In the last five years, the Ku Klux Klan has visited campus twice. On their first visit during the 2015-2016 academic school year, the KKK left threats in front of various houses in Lexington with W&L students, professors and staff waking up that morning to Klan threats on their front porch.
On the second visit during the 2018-2019 school year, they came on campus. They threw leaflets around the law school, around third-year housing, and around campus parking lots. On the leaflets, the KKK argued Lee should remain a university namesake and threatened people advocating for a name-change.
These KKK visits and GroupMe gates are concerning. Why does our school attract the Klan? Why out of 600 students from five different schools were four out of the five students exposed W&L students? Other schools are not named after people simply for serving as university president. Why is W&L still named after a confederate general?
As this most recent visit from the KKK makes clear, these incidents of racism cannot be separated from our namesake and its attachment to racist ideology. The continued use of the name “Washington and Lee” has quite literally endangered students through attracting the KKK and further signals to students, faculty and staff, and the broader community that the university has aligned itself with the Lost Cause and the ideology of white supremacy.
Nevertheless, I understand the Board of Trustees faces a polarizing decision with the name. Some alumni want the name to stay. Some people in W&L ‘s administration want the name to stay. However, with a confederate general in our name and W&L’s pattern of racial issues, we will make national news.

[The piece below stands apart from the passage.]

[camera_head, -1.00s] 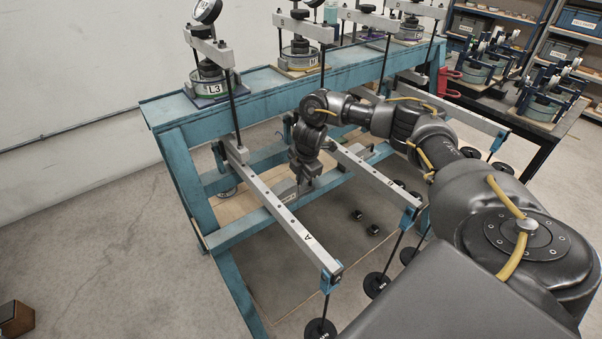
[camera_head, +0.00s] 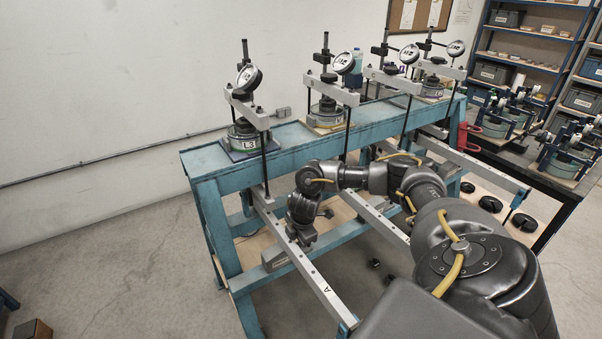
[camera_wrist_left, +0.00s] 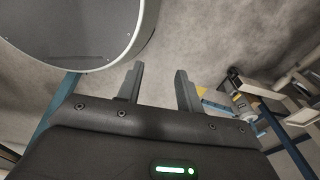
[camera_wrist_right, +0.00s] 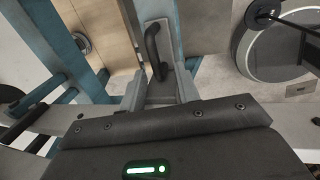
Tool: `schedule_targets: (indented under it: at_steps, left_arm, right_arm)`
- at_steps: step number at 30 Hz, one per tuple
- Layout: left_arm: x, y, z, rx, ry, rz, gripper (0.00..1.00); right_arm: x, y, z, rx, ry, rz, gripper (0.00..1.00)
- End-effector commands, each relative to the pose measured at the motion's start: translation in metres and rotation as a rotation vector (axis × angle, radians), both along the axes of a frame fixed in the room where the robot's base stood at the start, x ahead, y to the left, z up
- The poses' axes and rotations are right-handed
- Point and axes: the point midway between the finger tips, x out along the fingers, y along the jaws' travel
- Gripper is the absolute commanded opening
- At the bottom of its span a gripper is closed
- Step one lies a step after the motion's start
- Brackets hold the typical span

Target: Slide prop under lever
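Lever A (camera_head: 318,283) is a long grey bar that runs from the blue frame toward the front. A grey block-like prop (camera_head: 275,260) shows just left of the lever, partly hidden. In the right wrist view a black handle (camera_wrist_right: 153,48) stands up from a grey body. My right gripper (camera_head: 303,242) is over the lever, close to the prop. In the right wrist view its fingers (camera_wrist_right: 159,90) are apart, with the handle ahead of and between them; I see no clear grip. My left gripper (camera_wrist_left: 160,90) is open and empty over the floor.
The blue frame (camera_head: 330,128) carries several dial devices, one labelled L3 (camera_head: 247,140). A second lever (camera_head: 378,215) lies to the right, partly behind my right arm. A dark bench (camera_head: 540,180) and shelves stand at the right.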

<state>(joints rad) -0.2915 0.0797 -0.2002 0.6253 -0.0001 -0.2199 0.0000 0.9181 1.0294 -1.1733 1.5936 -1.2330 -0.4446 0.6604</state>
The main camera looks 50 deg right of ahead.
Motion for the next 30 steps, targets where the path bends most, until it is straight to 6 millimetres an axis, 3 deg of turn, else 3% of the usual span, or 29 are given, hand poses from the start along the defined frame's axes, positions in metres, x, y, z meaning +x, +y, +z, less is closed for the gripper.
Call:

The news will not cover our outstanding liberal arts program or our exceptionally small classroom size. No, the news will only cover GroupMe Gates, Ku Klux Klan visits, and other racial incidents yet to be exposed. Which, in turn, will only attract more incidents of racism.
Thus, the Board of Trustees has a critical obligation. They must change the name of our school. W&L has always had its problems with racism, but the rest of the country is beginning to address its racist past. If W&L cannot even change its name, how will W&L look to the rest of the country?